- Opinion
- 21 Dec 04
Once every four years we wave them off to do us proud. And this year it was to the home of the Olympics, to the birthplace of the modern athletic movement and the playhouse of the gods, to Athens.
Oh such highs, oh such lows. We were on the back foot from the off as Cathal Lombard tested positive for a banned substance and returned in advance from the Olympics in disgrace. But our discomfiture was as nought compared to that of the hosts, at the weird shenanigans involving sprinters Kostas Kederis and Ekaterina Thanou and their trainer Christos Tzekos…
You remember? They came from nowhere in the last Olympics incurring great suspicion. Now their hour of glory dawned. In Athens. They failed to show for a drugs test. Claimed to have been involved in a motor bike accident. Withdrew injured. Ended up being accused of faking the accident...
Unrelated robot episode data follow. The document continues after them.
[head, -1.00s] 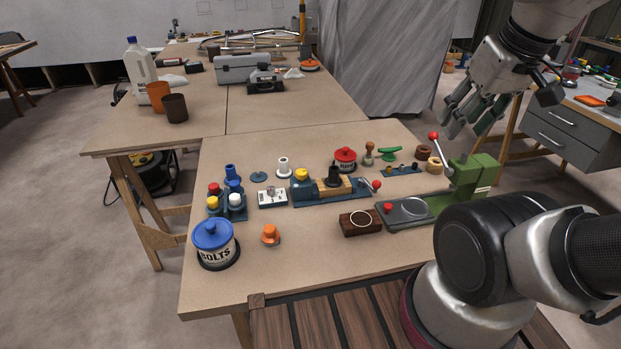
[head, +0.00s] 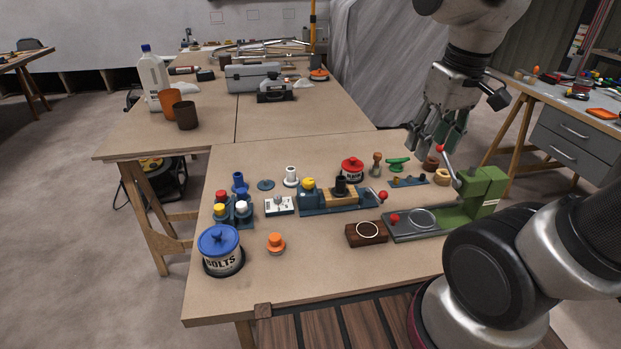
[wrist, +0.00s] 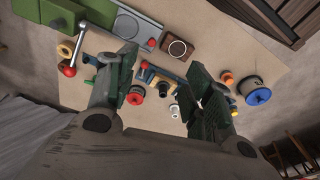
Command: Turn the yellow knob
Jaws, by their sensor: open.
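The yellow knob (head: 308,184) sits on top of the left end of a blue vise-like device (head: 330,206) on the near table. A second yellow-topped piece (head: 219,211) stands in the blue rack to its left. My gripper (head: 437,150) hangs above the table's back right, well to the right of the knob and apart from it. It is open and empty, fingers pointing down. In the wrist view the open fingers (wrist: 165,105) frame part of the table top, and the blue device shows between them. The knob cannot be told clearly there.
The green press (head: 475,200) with its red-tipped lever stands below my gripper. The red tin (head: 351,168), wooden block (head: 366,234), orange knob (head: 275,243), white switch box (head: 279,206) and blue bolts tin (head: 221,250) surround the device.

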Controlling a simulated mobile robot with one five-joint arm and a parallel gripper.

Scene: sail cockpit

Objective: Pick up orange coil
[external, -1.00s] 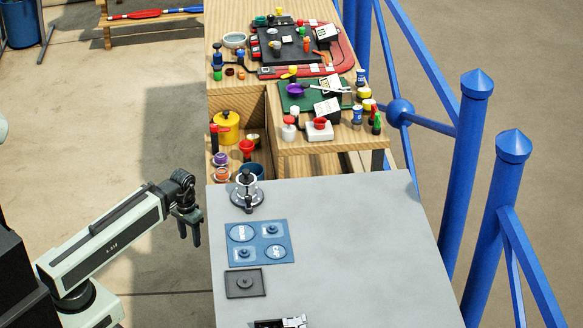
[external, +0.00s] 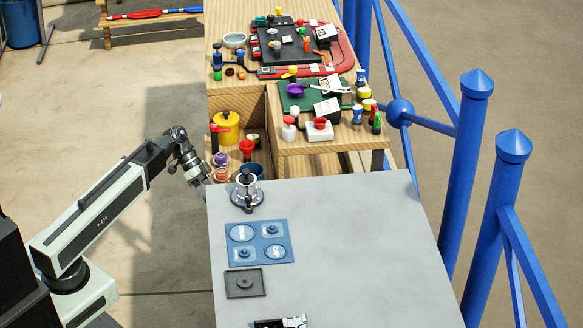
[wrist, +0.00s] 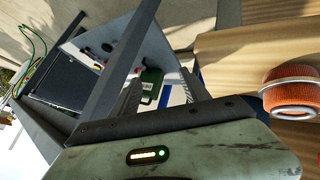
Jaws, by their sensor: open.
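The orange coil (external: 222,173) sits on the wooden shelf at the bench's left edge, below a purple coil (external: 220,158). In the wrist view, the orange coil (wrist: 290,98) shows at the far right, with a grey band around its upper part, on wood grain. My gripper (external: 205,178) is beside the shelf, just left of the orange coil in the external view. It is open, and nothing shows between its jaws. In the wrist view, my gripper (wrist: 162,88) is left of the coil and apart from it.
A yellow pot (external: 227,127), a red-topped item (external: 246,148) and a dark blue cup (external: 252,170) stand close by on the shelf. The grey table (external: 350,250) edge lies just below, with a metal stand (external: 246,192) near its corner. Open floor lies left.

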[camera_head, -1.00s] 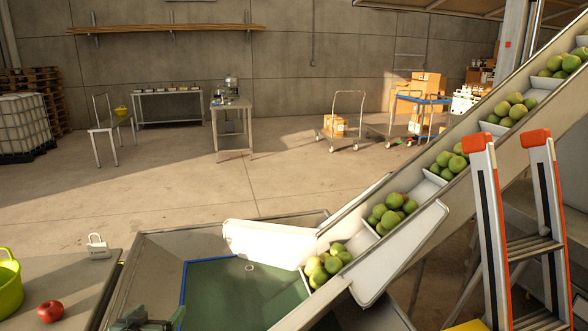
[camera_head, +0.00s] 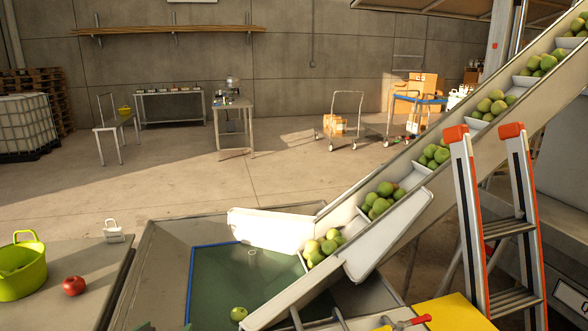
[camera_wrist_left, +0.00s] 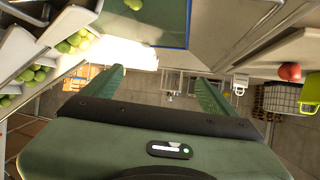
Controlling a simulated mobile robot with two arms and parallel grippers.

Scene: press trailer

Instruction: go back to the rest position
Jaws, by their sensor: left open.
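My left gripper (camera_head: 143,327) barely shows at the bottom edge of the head view, to the left of the green-floored basin (camera_head: 225,285). In the left wrist view its two green fingers (camera_wrist_left: 160,88) stand wide apart with nothing between them. A green apple (camera_head: 238,314) lies on the basin floor, apart from the gripper; it also shows at the top of the left wrist view (camera_wrist_left: 133,4). My right gripper is in neither view.
An inclined conveyor (camera_head: 400,225) carries green apples up to the right. A ladder (camera_head: 470,220) and a yellow surface (camera_head: 450,312) with a red-handled tool stand right. On the left table are a red apple (camera_head: 74,286), a lime basket (camera_head: 22,270) and a small white object (camera_head: 114,231).

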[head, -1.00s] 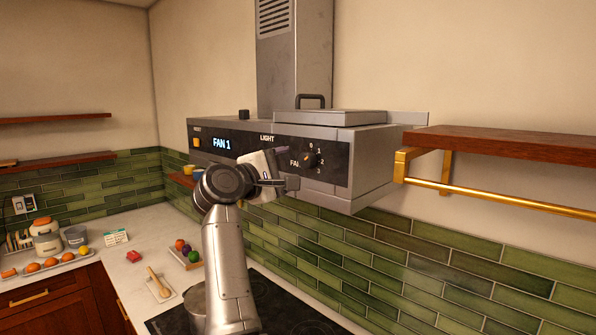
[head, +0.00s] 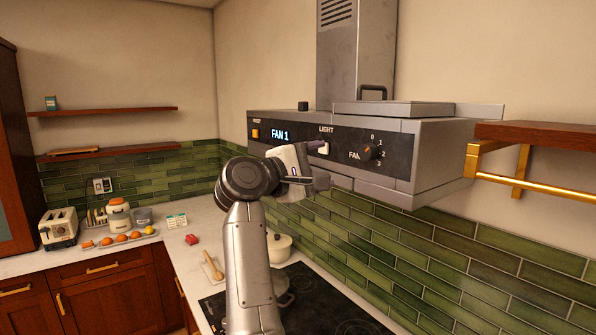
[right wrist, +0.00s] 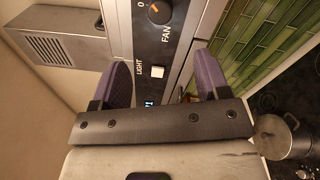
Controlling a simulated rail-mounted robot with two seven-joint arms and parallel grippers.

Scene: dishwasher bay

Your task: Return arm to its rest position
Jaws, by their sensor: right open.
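My right gripper (head: 314,164) is in front of the range hood's control panel, beside the light switch, with its jaws open and empty. In the right wrist view its two purple fingers (right wrist: 161,70) stand apart, with the white light switch (right wrist: 156,72) showing between them. The switch (head: 323,149) also shows just beyond the fingers in the head view. I cannot tell whether a finger touches the panel. The fan knob (head: 372,152) is to the right of the gripper, and the display (head: 280,134) reads FAN 1. My left gripper is not in view.
The range hood (head: 435,145) juts from the wall close to the gripper. A wooden shelf with a brass rail (head: 540,188) is at right. Open air lies left of my arm.

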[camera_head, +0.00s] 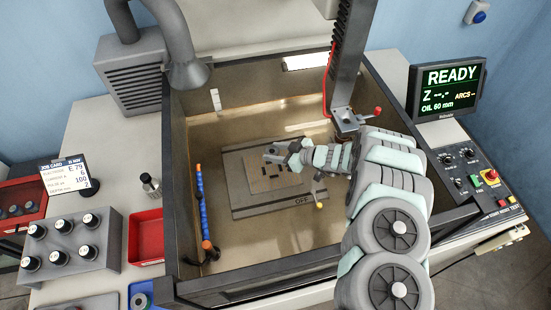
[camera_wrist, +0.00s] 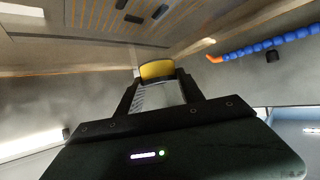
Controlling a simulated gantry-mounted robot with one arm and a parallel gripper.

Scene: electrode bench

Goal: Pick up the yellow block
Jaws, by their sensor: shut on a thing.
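The yellow block (camera_wrist: 157,70) shows in the wrist view between the tips of my gripper (camera_wrist: 158,84). The two dark fingers are shut on it from either side, and its yellow face looks toward the camera. In the head view my gripper (camera_head: 272,154) is over the plate inside the tank. I cannot make out the block there; it seems hidden by my gripper and arm. How far the block is from the plate is hard to tell.
Tank walls (camera_head: 340,262) enclose the work area. A grey plate (camera_head: 240,190) lies on the tank floor, with a yellow-tipped lever (camera_head: 319,205) beside my arm. A blue segmented hose (camera_head: 201,200) stands at left. A machine head (camera_head: 346,118) hangs behind my arm. A red tray (camera_head: 147,238) is outside.

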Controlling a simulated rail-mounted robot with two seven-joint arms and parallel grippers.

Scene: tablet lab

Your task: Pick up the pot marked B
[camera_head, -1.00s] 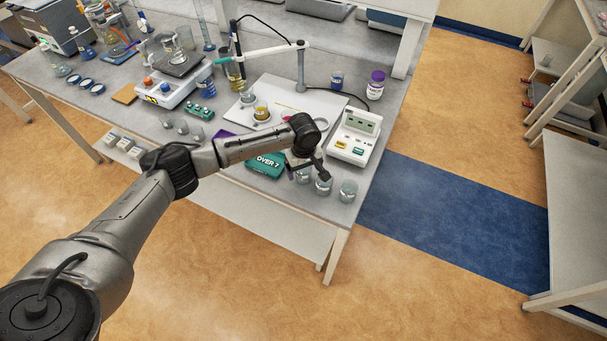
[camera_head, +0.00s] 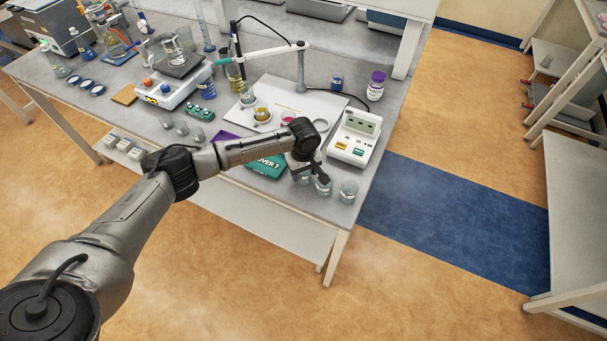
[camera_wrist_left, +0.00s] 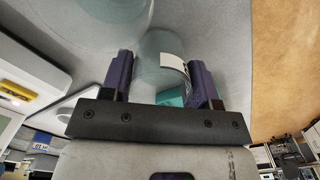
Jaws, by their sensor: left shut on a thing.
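Several clear glass pots stand in a short row at the front right corner of the bench. My left gripper (camera_head: 306,170) is over the leftmost pot (camera_head: 302,180), pointing down. In the left wrist view, the two dark fingers of the gripper (camera_wrist_left: 160,80) are closed around a glass pot (camera_wrist_left: 152,62) with a white label. The label is partly hidden by a finger and its letter cannot be read. The middle pot (camera_head: 323,188) and the right pot (camera_head: 348,192) are free. I cannot tell whether the held pot touches the bench.
A teal "OVER?" box (camera_head: 264,168) lies just left of the pots. A white instrument (camera_head: 354,137) stands behind them, with a stirrer plate and beakers further back. The bench's front edge is close. Another glass pot (camera_wrist_left: 115,8) is near the held one in the left wrist view.

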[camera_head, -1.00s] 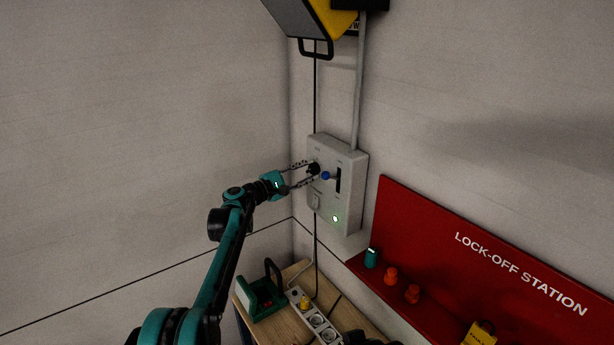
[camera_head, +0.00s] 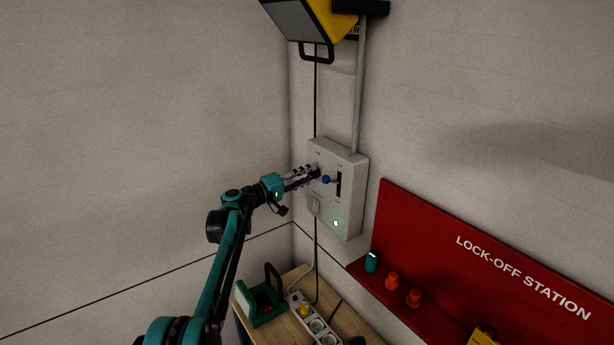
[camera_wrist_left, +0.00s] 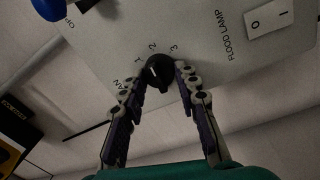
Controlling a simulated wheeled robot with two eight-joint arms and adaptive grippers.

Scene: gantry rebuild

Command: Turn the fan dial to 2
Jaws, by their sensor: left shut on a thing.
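The grey control box (camera_head: 348,205) is on the wall near the corner in the head view. My left gripper (camera_head: 314,172) reaches it from the left and covers the fan dial there. In the left wrist view, the black round fan dial (camera_wrist_left: 159,73) sits between the two fingertips of my left gripper (camera_wrist_left: 160,84), which is shut on it. The numbers 1, 2 and 3 are printed around the dial. A small pale mark shows on the dial, but I cannot tell exactly which number it points to. My right gripper is not in view.
A blue-knobbed lever (camera_head: 326,179) stands out close beside the fingers. The flood lamp switch (camera_wrist_left: 268,18) is on the same panel. A yellow lamp (camera_head: 337,18) hangs above. Below are a wooden bench (camera_head: 285,329), a power strip (camera_head: 315,324) and a red lock-off board (camera_head: 420,225).
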It was a farce. Months later we got another. When Cian O’Connor’s horse Waterford Crystal, on which he had won a gold medal and rescued our pride, was found to have traces of a banned substance.
It got very bizarre indeed when the B sample was stolen. Then, incredibly, there was a break-in at the HQ of the Equestrian Federation of Ireland. As Charlie Bird put it, it’s like the plot of a Dick Francis novel. There were even allegations of a plot against O’Connor. In the end, that the horse had been doped was confirmed. And yet O’Connor may retain his gold medal.
There was some good stuff in Athens as well. Faith in the Olympics was restored by the Greeks. They did a great games. And there were some great stories also, like Ian Thorpe winning the 200-metre freestyle, edging wonder-boy Michael Phelps into third.
And then there was Sonia O’Sullivan, battling stomach cramps to finish her final, well beaten but still glorious and unbowed and noble in the way the old Olympians would have acknowledged as of the gods themselves.